On April 28, 2013, the Board of Trustees of Centerline Holding Company, a Delaware statutory trust (the “Company”), authorized and declared a distribution of one preferred share purchase right (a “Right”) for each outstanding common share of beneficial interest in the Company (the “Common Shares”) and special preferred voting share of beneficial interest in the Company (the “Special Preferred Voting Shares” and, together with the Common Shares and any other shares of beneficial interest in the Company that become outstanding before the earlier of the Distribution Date (as defined below) and the Expiration Date (as defined in the Rights Agreement (as defined below)), the “Shares”). The distribution is payable on April 29, 2013 (the “Record Date”) to the holders of record of Shares on that date. Each Right entitles the record holder of Shares to purchase from the Company one one-thousandth of a Series B Junior Participating Preferred Share of the Company (the “Preferred Shares”) at a price of $75.00 per one one-thousandth of a Preferred Share (the “Purchase Price”), subject to adjustment. The description and terms of the Rights are set forth in a Rights Agreement dated as of April 28, 2013, as the same may be amended and/or restated from time to time (the “Rights Agreement”), between the Company and Computershare Trust Company, N.A., as Rights Agent (the “Rights Agent”).
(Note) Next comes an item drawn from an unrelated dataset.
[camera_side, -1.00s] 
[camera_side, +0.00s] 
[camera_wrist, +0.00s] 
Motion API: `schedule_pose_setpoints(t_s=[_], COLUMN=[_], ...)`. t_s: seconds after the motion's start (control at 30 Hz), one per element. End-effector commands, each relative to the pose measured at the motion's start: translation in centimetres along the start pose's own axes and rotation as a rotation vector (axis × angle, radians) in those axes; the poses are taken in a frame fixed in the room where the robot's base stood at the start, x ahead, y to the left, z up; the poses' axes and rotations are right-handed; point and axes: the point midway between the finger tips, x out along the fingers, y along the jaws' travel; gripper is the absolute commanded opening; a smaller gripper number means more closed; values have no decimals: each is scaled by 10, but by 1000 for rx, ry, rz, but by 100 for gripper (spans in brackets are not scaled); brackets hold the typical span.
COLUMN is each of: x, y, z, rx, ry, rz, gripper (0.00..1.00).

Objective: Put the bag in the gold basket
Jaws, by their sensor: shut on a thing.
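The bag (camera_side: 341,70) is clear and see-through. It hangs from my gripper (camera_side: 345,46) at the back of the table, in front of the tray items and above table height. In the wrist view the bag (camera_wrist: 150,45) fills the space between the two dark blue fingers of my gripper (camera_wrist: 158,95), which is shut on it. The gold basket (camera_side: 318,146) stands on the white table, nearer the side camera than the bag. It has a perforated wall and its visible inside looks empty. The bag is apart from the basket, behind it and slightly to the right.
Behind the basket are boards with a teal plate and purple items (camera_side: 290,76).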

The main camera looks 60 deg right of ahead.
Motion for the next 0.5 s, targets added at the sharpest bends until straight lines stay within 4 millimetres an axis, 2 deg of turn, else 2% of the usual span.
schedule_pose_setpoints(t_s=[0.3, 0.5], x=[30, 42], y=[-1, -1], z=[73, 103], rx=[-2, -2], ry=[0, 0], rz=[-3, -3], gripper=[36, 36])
Until the earlier to occur of (i) 10 days following a public announcement that a person or group of affiliated or associated persons (with certain exceptions, an “Acquiring Person”) has acquired beneficial ownership of 15% or more of the outstanding Shares or (ii) 10 business days (or such later date as may be determined by action of the Board of Trustees prior to such time as any person or group of affiliated persons becomes an Acquiring Person) following the commencement of, or announcement of an intention to make, a tender offer or exchange offer the consummation of which would result in the beneficial ownership by a person or group of 15% or more of the outstanding Shares (the earlier of such dates being called the “Distribution Date”), the Rights will be evidenced by any certificate representing the Shares and this Summary of Rights.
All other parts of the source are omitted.